Even after the Wall Street Crash of 1929 optimism persisted for some time. John D. Rockefeller said "These are days when many are discouraged. In the 93 years of my life, depressions have come and gone. Prosperity has always returned and will again." The stock market turned upward in early 1930, returning to early 1929 levels by April. This was still almost 30% below the peak of September 1929.
Together, government and business spent more in the first half of 1930 than in the corresponding period of the previous year. On the other hand, consumers, many of whom had suffered severe losses in the stock market the previous year, cut back their expenditures by 10%. In addition, beginning in the mid-1930s, a severe drought ravaged the agricultural heartland of the U.S.

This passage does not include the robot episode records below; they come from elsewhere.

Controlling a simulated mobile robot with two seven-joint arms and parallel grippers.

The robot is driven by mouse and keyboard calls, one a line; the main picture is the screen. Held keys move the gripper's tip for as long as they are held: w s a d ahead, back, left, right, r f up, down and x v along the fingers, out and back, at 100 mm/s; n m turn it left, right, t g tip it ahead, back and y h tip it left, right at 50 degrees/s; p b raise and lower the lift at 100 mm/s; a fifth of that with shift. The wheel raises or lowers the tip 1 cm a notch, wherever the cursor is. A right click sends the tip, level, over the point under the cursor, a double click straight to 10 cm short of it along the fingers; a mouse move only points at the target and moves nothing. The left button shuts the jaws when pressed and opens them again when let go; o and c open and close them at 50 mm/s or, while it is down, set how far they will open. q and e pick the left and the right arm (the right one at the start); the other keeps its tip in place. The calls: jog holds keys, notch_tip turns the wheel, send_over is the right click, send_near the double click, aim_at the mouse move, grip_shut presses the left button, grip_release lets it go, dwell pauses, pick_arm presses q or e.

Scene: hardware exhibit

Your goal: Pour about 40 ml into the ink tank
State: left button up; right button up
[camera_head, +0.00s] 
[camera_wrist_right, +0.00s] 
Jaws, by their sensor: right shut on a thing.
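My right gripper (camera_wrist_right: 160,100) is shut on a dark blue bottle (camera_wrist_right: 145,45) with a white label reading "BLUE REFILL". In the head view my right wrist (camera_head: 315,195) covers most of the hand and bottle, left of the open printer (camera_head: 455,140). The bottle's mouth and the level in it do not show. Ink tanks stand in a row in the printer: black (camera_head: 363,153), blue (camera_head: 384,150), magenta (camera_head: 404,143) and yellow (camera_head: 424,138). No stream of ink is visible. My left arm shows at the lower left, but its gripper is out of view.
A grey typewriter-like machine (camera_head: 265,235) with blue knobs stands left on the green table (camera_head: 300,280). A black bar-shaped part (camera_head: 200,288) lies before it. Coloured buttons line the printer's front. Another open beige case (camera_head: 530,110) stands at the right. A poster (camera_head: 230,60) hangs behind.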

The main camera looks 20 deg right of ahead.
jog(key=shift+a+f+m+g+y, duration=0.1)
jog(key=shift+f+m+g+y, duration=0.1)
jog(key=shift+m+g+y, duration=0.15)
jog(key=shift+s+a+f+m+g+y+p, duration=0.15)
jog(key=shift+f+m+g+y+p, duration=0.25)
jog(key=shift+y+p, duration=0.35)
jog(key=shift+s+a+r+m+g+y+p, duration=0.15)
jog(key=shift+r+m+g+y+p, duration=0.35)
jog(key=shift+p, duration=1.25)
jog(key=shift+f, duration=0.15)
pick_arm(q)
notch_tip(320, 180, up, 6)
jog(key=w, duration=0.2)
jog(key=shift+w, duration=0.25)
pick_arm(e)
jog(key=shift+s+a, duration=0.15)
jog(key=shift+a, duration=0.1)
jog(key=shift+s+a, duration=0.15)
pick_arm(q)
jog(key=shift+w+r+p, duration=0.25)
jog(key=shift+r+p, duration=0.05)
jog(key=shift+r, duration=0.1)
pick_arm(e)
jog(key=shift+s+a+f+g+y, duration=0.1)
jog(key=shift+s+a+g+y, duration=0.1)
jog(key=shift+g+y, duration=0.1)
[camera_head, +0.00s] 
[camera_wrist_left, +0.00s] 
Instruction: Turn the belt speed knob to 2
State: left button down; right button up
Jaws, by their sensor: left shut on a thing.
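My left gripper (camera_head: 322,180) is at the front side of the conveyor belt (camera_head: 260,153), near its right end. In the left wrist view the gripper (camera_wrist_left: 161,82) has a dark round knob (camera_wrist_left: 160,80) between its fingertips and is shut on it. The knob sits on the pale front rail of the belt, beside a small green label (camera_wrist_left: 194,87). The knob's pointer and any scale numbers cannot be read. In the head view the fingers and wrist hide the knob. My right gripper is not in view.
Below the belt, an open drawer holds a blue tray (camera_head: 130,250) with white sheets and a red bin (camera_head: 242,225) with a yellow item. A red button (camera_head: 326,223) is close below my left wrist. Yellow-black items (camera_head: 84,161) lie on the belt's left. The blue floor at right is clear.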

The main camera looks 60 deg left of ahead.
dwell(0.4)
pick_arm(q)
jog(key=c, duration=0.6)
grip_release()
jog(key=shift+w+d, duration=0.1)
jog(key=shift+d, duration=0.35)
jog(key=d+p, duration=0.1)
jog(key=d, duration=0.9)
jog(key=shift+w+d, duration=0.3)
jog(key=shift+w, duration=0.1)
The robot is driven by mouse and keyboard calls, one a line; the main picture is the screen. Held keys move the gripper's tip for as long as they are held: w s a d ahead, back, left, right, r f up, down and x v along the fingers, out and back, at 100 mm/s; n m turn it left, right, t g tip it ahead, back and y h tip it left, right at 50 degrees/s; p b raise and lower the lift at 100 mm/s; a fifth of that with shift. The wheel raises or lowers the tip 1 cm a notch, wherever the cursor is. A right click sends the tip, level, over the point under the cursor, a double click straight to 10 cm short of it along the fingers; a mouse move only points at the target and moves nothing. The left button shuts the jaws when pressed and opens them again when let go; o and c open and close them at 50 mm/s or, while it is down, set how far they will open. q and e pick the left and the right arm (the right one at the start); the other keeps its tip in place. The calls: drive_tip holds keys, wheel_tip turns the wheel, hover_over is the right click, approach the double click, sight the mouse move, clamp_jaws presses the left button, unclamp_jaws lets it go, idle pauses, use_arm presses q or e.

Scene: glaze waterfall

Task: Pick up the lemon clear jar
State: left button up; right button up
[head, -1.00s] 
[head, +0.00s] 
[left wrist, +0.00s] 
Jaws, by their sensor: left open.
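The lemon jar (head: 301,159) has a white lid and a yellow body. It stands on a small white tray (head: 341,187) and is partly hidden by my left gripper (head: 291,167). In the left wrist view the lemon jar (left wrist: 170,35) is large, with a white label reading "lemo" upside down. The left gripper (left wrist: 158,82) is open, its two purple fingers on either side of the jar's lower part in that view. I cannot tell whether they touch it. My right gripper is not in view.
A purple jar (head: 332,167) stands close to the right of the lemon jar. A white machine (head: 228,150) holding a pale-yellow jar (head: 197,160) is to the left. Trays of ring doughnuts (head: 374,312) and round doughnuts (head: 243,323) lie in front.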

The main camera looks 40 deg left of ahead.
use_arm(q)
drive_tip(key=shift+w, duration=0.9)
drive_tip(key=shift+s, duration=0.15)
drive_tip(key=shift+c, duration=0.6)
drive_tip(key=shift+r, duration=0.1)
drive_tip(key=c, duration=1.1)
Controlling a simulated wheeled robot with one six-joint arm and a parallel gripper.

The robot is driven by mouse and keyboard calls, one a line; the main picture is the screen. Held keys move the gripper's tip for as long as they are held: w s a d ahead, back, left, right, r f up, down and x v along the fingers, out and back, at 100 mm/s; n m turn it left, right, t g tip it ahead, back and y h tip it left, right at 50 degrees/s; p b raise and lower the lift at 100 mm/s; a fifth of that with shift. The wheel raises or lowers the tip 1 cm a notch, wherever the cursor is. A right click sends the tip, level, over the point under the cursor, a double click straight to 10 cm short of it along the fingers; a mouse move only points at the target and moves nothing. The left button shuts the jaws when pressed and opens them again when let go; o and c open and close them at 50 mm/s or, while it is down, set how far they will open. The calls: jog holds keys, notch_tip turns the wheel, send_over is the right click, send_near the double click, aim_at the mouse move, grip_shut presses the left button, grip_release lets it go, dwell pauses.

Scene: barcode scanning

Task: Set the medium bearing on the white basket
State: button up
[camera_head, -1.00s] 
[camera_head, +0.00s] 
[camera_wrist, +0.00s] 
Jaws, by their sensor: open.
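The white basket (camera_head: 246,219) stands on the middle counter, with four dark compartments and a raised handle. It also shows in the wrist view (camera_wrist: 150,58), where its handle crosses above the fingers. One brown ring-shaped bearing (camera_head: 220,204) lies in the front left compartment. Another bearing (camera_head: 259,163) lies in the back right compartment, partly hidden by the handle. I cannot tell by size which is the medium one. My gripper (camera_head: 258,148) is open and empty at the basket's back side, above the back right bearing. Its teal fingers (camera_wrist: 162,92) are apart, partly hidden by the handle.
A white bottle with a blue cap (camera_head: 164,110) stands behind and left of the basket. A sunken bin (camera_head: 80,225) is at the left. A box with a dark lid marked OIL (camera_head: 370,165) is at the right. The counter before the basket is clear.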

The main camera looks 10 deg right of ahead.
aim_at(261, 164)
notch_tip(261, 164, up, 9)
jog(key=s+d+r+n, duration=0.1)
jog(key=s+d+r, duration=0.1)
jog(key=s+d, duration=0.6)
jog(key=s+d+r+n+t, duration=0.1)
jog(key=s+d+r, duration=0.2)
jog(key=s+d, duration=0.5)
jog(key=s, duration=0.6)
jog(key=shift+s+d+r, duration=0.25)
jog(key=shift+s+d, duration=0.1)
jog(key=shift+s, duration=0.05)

By mid-1930, interest rates had dropped to low levels, but expected deflation and the continuing reluctance of people to borrow meant that consumer spending and investment were depressed. By May 1930, automobile sales had declined to below the levels of 1928. Prices in general began to decline, although wages held steady in 1930. Then a deflationary spiral started in 1931. Farmers faced a worse outlook; declining crop prices and a Great Plains drought crippled their economic outlook. At its peak, the Great Depression saw nearly 10% of all Great Plains farms change hands despite federal assistance.
The decline in the U.S. economy was the factor that pulled down most other countries at first; then, internal weaknesses or strengths in each country made conditions worse or better. Frantic attempts to shore up the economies of individual nations through protectionist policies, such as the 1930 U.S. Smoot–Hawley Tariff Act and retaliatory tariffs in other countries, exacerbated the collapse in global trade. By 1933, the economic decline had pushed world trade to one-third of its level just four years earlier.